Answer with a single number: how many lines in the listing below include "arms"?
• • • • • • •
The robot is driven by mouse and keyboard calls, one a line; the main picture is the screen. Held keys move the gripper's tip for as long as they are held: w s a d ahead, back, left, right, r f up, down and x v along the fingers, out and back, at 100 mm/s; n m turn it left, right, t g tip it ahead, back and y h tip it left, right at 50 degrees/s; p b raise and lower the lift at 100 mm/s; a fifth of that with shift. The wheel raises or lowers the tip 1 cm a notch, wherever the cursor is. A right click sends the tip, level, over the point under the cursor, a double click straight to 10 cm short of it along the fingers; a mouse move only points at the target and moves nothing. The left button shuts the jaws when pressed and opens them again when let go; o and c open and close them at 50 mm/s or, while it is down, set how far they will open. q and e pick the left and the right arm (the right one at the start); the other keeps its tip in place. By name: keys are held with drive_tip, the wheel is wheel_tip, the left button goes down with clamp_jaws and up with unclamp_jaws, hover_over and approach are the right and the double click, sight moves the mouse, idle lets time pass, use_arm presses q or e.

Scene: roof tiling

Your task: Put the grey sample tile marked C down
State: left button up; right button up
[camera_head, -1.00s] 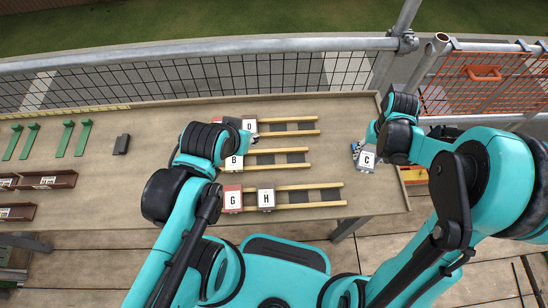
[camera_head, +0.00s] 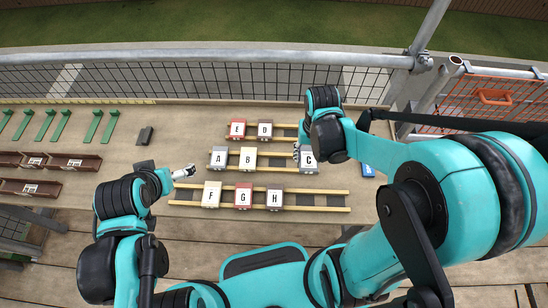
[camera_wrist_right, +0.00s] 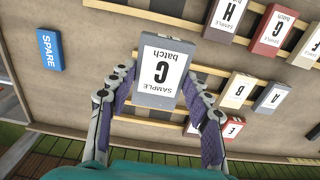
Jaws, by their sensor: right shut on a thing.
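The grey sample tile C (camera_head: 309,160) is at the right part of the middle pair of wooden rails (camera_head: 334,171), right of tile B (camera_head: 248,158) with a gap between them. In the right wrist view tile C (camera_wrist_right: 163,70) sits between the fingers of my right gripper (camera_wrist_right: 161,98), label showing, over the rails. My right gripper (camera_head: 299,152) is shut on it. I cannot tell whether the tile touches the rails. My left gripper (camera_head: 186,173) is left of the rails, with no tile visible at it; its opening is too small to judge.
Tile A (camera_head: 221,158) stands beside B. Tiles E (camera_head: 237,130) and D (camera_head: 265,131) are on the back rails; F (camera_head: 211,195), G (camera_head: 243,196) and H (camera_head: 275,199) are on the front rails. A blue SPARE block (camera_wrist_right: 50,49) lies on the bare table right of the rails (camera_head: 368,170).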

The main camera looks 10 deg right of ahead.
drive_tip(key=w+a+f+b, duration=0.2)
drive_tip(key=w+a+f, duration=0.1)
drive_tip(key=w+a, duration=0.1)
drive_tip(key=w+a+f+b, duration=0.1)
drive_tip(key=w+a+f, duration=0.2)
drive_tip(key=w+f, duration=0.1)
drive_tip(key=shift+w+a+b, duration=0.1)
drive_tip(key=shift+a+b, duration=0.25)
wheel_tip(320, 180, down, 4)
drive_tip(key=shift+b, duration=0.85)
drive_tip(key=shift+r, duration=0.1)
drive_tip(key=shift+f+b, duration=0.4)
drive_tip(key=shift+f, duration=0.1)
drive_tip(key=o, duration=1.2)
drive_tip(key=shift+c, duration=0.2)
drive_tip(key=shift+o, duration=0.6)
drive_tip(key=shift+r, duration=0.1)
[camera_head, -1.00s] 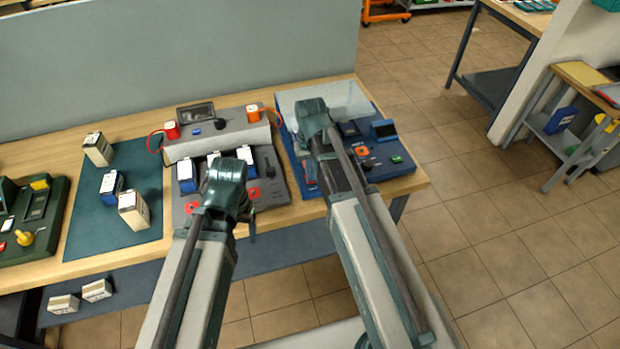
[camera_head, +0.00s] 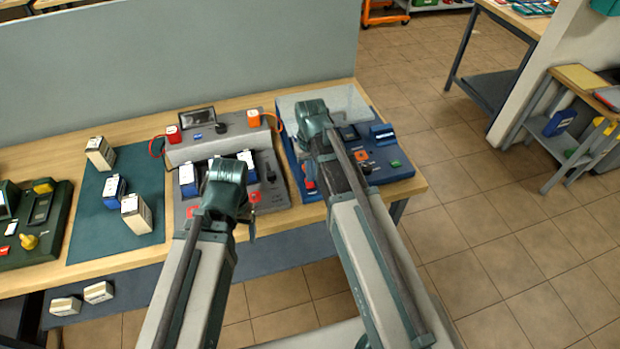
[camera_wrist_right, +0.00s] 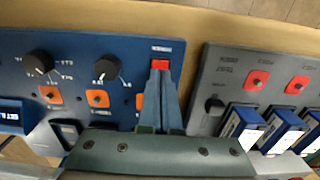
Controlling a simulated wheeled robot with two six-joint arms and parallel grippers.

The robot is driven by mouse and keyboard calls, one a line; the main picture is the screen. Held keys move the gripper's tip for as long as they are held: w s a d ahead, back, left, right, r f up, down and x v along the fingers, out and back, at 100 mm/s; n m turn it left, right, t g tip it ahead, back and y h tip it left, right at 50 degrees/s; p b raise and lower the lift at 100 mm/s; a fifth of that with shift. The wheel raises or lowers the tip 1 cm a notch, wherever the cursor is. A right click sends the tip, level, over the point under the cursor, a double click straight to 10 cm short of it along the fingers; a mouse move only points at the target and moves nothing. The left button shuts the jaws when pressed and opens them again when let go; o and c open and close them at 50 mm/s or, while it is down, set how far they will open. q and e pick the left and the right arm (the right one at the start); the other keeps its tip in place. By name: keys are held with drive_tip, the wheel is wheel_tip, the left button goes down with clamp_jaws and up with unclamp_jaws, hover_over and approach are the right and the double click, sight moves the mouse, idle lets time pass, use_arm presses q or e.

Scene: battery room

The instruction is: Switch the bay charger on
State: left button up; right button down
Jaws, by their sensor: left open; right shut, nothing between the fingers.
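A grey charger (camera_head: 277,195) with blue-and-white batteries in its bays stands mid-table. It also shows at the right of the right wrist view (camera_wrist_right: 213,75), with red buttons and a black knob. A blue unit (camera_head: 400,168) stands to its right; its panel fills the left of the right wrist view (camera_wrist_right: 75,75), with knobs and orange buttons. My right gripper (camera_wrist_right: 160,72) is shut and empty, its tips at a red switch (camera_wrist_right: 160,64) on the blue panel; contact is unclear. My left gripper (camera_head: 251,226) is open near the grey charger's front, mostly hidden by its wrist.
A green mat (camera_head: 90,225) holds white and blue boxes left of the grey charger. A green device (camera_head: 35,240) stands at the far left. A grey partition (camera_head: 180,60) closes the table's back.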

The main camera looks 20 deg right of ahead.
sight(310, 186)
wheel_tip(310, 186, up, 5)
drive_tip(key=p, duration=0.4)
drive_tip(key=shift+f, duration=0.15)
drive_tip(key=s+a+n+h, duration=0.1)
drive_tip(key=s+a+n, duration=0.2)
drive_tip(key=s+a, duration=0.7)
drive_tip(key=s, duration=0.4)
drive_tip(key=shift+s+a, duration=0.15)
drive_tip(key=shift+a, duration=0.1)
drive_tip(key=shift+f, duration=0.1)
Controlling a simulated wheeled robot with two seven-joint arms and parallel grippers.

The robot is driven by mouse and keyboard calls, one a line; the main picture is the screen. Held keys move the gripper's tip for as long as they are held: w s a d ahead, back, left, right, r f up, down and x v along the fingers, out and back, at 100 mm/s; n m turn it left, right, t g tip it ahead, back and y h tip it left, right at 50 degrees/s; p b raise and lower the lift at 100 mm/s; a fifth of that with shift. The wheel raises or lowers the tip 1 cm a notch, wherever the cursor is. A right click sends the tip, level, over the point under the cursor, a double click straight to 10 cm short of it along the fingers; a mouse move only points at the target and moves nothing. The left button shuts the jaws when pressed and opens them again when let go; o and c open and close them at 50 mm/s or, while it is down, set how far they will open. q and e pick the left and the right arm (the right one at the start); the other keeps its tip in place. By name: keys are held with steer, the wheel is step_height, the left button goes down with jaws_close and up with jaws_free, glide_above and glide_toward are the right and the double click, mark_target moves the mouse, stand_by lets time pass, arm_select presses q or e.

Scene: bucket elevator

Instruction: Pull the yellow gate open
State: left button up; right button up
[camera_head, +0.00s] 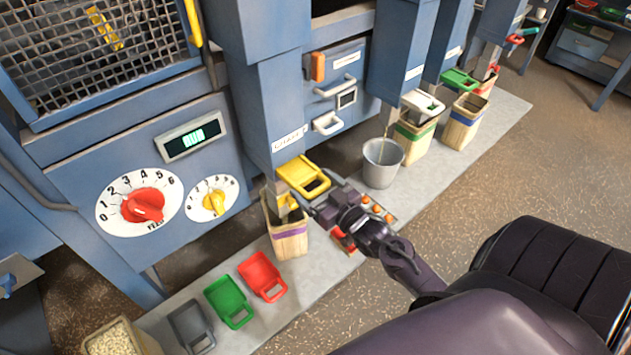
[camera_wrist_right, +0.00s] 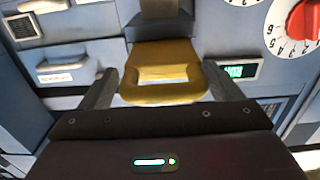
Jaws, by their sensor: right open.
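The yellow gate (camera_head: 303,174) sits at the foot of a blue chute in the head view, above a wooden bin with a purple band (camera_head: 290,242). My right gripper (camera_head: 309,203) is just below and to the right of the gate, its fingers partly hidden. In the right wrist view the yellow gate (camera_wrist_right: 165,55) lies between the two open fingers of my right gripper (camera_wrist_right: 160,75), with a gap visible on each side. I cannot tell whether either finger touches it. My left gripper is not in view.
Red (camera_head: 262,276), green (camera_head: 231,301) and grey (camera_head: 191,326) trays lie on the pale floor slab. A metal bucket (camera_head: 382,162) stands to the right of the gate. Control dials (camera_head: 140,202) are on the left panel. Brown floor is clear in front.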

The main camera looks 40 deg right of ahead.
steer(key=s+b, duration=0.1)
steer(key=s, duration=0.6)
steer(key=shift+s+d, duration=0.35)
• • • • • • •
_Response below_
2